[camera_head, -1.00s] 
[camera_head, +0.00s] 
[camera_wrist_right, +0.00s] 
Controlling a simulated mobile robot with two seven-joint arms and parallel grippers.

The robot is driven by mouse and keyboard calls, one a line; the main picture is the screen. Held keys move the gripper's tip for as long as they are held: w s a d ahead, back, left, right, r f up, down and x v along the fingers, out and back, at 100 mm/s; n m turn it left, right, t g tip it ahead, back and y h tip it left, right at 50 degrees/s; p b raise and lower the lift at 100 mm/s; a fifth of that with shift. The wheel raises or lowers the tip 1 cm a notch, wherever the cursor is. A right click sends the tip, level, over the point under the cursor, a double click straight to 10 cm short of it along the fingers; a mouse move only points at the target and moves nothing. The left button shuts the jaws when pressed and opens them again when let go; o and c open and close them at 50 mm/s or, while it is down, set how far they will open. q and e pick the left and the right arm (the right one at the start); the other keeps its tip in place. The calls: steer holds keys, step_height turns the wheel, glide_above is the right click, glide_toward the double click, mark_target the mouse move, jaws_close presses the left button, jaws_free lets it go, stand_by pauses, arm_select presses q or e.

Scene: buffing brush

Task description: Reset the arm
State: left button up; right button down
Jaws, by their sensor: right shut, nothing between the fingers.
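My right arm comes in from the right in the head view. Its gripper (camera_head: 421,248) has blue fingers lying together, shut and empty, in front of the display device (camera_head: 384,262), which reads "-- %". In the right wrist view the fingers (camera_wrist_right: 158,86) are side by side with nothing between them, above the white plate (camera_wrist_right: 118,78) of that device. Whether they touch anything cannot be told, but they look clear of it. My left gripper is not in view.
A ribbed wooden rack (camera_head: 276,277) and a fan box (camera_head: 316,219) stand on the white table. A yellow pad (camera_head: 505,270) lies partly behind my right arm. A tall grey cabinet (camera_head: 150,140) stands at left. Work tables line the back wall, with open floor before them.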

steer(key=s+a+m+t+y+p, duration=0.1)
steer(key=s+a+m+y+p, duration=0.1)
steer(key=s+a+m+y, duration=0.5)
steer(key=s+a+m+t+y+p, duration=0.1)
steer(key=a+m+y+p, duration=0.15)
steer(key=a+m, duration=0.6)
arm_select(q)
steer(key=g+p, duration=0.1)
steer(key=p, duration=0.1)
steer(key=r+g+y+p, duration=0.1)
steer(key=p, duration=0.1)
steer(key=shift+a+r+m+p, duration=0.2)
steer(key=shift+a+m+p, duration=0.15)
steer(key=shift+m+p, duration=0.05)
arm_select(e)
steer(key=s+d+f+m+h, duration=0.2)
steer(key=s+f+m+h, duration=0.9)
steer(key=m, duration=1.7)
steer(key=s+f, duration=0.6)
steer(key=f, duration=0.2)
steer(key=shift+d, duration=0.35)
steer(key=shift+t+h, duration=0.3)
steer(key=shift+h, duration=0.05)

**Task brief:**
Print exactly the lines above from the one with "Scene: buffing brush" to the one with "State: left button up; right button down", including both.

**Exercise result:**
Scene: buffing brush

Task description: Reset the arm
State: left button up; right button down

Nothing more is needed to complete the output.